--- Requirement ---
Collect from the data below each line with "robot".
====== Data lines ======
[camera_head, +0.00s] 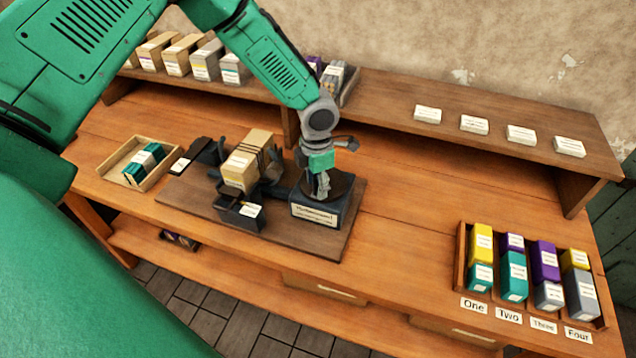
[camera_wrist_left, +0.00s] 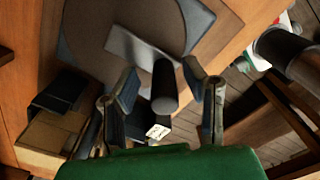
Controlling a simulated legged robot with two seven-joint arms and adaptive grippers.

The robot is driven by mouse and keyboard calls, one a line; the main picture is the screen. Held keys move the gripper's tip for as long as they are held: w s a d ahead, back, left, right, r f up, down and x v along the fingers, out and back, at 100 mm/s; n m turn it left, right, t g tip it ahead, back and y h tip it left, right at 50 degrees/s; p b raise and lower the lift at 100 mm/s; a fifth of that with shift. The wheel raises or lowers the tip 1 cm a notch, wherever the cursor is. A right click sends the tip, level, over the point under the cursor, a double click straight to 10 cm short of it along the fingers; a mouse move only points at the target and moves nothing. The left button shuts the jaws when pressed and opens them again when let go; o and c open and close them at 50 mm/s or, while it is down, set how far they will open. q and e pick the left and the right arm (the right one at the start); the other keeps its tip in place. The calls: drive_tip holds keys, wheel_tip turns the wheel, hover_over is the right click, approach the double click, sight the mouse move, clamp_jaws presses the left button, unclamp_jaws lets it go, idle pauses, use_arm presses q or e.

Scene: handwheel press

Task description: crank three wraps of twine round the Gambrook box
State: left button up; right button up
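A tan box (camera_head: 240,172) sits in the dark press (camera_head: 238,211) on a wooden board, with dark bands of twine (camera_head: 270,156) round its right part. Its label is too small to read. My left gripper (camera_head: 322,190) points down over the round crank plate (camera_head: 343,184) to the right of the box. In the left wrist view, a dark upright crank handle (camera_wrist_left: 163,84) stands between the spread fingers of my left gripper (camera_wrist_left: 160,84), with a gap on both sides. The handle is hidden in the head view. My right gripper does not show.
A tray (camera_head: 164,177) with a teal-and-white item lies left of the press. A rack (camera_head: 460,255) of coloured boxes, marked One to Four, stands at the right. A raised shelf (camera_head: 385,110) with boxes and cards runs behind. The bench between press and rack is clear.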

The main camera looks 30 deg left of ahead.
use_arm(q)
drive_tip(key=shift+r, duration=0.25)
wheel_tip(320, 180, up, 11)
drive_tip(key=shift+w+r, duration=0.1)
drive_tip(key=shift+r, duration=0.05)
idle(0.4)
======
--- Response below ---
Controlling a simulated legged robot with two seven-joint arms and adaptive grippers.
The robot is driven by mouse and keyboard calls, one a line; the main picture is the screen. Held keys move the gripper's tip for as long as they are held: w s a d ahead, back, left, right, r f up, down and x v along the fingers, out and back, at 100 mm/s; n m turn it left, right, t g tip it ahead, back and y h tip it left, right at 50 degrees/s; p b raise and lower the lift at 100 mm/s; a fifth of that with shift. The wheel raises or lowers the tip 1 cm a notch, wherever the cursor is. A right click sends the tip, level, over the point under the cursor, a double click straight to 10 cm short of it along the fingers; a mouse move only points at the target and moves nothing. The left button shuts the jaws when pressed and opens them again when let go; o and c open and close them at 50 mm/s or, while it is down, set how far they will open. q and e pick the left and the right arm (the right one at the start); the other keeps its tip in place. The calls: drive_tip holds keys, wheel_tip turns the wheel, hover_over is the right click, approach the double click, sight the mouse move, clamp_jaws presses the left button, unclamp_jaws lets it go, idle pauses, use_arm presses q or e.

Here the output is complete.